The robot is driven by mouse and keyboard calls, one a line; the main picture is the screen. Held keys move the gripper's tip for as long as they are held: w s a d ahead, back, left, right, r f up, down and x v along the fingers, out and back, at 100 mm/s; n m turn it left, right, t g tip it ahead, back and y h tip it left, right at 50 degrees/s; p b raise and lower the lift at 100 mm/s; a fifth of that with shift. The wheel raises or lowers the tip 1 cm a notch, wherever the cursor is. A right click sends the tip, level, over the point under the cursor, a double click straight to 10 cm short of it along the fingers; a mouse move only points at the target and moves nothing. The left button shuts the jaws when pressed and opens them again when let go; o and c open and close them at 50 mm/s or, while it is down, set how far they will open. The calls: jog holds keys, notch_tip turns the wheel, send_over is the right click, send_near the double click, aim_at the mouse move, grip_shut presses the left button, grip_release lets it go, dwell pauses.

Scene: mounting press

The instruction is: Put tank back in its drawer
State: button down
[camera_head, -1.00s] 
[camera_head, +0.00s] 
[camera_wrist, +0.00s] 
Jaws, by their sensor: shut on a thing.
● ● ● ● ● ● ●
Task directions:
Give back exactly the lines from the line holding "[camera_wrist, +0.00s]" through the last line of the listing, including both.

Worked solution:
[camera_wrist, +0.00s] 
Jaws, by their sensor: shut on a thing.

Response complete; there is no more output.